-- Start RECORDED INFORMATION --

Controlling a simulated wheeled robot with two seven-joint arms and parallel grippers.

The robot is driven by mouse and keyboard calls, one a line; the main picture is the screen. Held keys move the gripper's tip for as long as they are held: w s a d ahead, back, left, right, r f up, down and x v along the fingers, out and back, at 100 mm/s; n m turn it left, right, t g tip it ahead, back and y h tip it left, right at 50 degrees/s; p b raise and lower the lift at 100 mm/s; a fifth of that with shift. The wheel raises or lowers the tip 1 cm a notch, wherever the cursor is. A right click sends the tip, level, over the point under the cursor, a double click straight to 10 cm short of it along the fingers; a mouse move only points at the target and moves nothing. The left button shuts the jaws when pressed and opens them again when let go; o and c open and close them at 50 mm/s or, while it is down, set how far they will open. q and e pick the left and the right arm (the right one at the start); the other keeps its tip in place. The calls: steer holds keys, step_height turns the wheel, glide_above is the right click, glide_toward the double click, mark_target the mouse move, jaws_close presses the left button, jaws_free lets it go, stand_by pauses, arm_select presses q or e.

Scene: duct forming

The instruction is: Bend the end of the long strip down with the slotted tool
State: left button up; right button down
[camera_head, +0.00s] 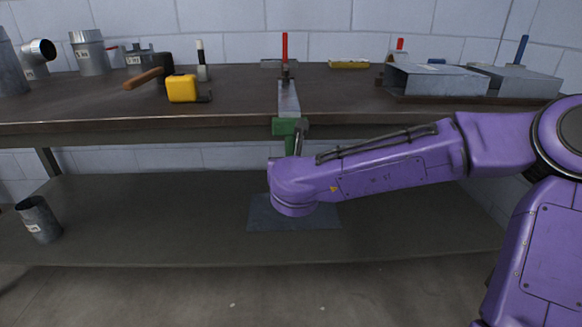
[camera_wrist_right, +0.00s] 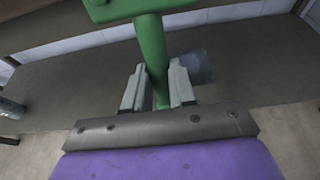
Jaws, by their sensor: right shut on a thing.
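The long strip (camera_head: 289,97) is a narrow grey metal piece lying on the bench and reaching its front edge. A red-handled clamp (camera_head: 285,55) stands over its far part. The green slotted tool (camera_head: 286,127) is at the strip's near end, its head at the bench edge and its handle hanging down. Whether the strip's end sits inside the slot is hidden. My right gripper (camera_wrist_right: 158,88) is shut on the tool's green handle (camera_wrist_right: 151,45), below the head. In the head view my right arm's wrist covers most of the gripper. My left gripper is out of view.
A yellow tape measure (camera_head: 182,89) and a hammer (camera_head: 150,76) lie left of the strip. Rectangular ducts (camera_head: 435,80) lie at the right. The lower shelf (camera_head: 130,225) holds a flat grey sheet (camera_head: 265,215) and a pipe piece (camera_head: 38,219).

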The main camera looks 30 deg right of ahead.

-- End RECORDED INFORMATION --

● AIM OF THE EXERCISE
Your copy of the data should match it exactly, except that pictures are left out.

● SOLUTION TO THE EXERCISE
Controlling a simulated wheeled robot with two seven-joint arms and parallel grippers.

The robot is driven by mouse and keyboard calls, one a line; the main picture is the screen. Held keys move the gripper's tip for as long as they are held: w s a d ahead, back, left, right, r f up, down and x v along the fingers, out and back, at 100 mm/s; n m turn it left, right, t g tip it ahead, back and y h tip it left, right at 50 degrees/s; p b raise and lower the lift at 100 mm/s; a fifth of that with shift. The wheel raises or lowers the tip 1 cm a notch, wherever the cursor is. A right click sends the tip, level, over the point under the cursor, a double click straight to 10 cm short of it along the fingers; a mouse move only points at the target and moves nothing. The left button shuts the jaws when pressed and opens them again when let go; o and c open and close them at 50 mm/s or, while it is down, set how far they will open. q and e pick the left and the right arm (the right one at the start); the other keeps its tip in place. The calls: steer holds keys, step_height turns the wheel, glide_above is the right click, glide_toward the double click, mark_target the mouse move, jaws_close presses the left button, jaws_free lets it go, stand_by pauses, arm_select presses q or e.

Scene: duct forming

The instruction is: Bend the end of the long strip down with the slotted tool
State: left button up; right button down
[camera_head, +0.00s] 
[camera_wrist_right, +0.00s] 
Jaws, by their sensor: right shut on a thing.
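The long strip (camera_head: 289,97) is a narrow grey metal piece lying on the bench and reaching its front edge. A red-handled clamp (camera_head: 285,55) stands over its far part. The green slotted tool (camera_head: 286,127) is at the strip's near end, its head at the bench edge and its handle hanging down. Whether the strip's end sits inside the slot is hidden. My right gripper (camera_wrist_right: 158,88) is shut on the tool's green handle (camera_wrist_right: 151,45), below the head. In the head view my right arm's wrist covers most of the gripper. My left gripper is out of view.
A yellow tape measure (camera_head: 182,89) and a hammer (camera_head: 150,76) lie left of the strip. Rectangular ducts (camera_head: 435,80) lie at the right. The lower shelf (camera_head: 130,225) holds a flat grey sheet (camera_head: 265,215) and a pipe piece (camera_head: 38,219).

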The main camera looks 30 deg right of ahead.

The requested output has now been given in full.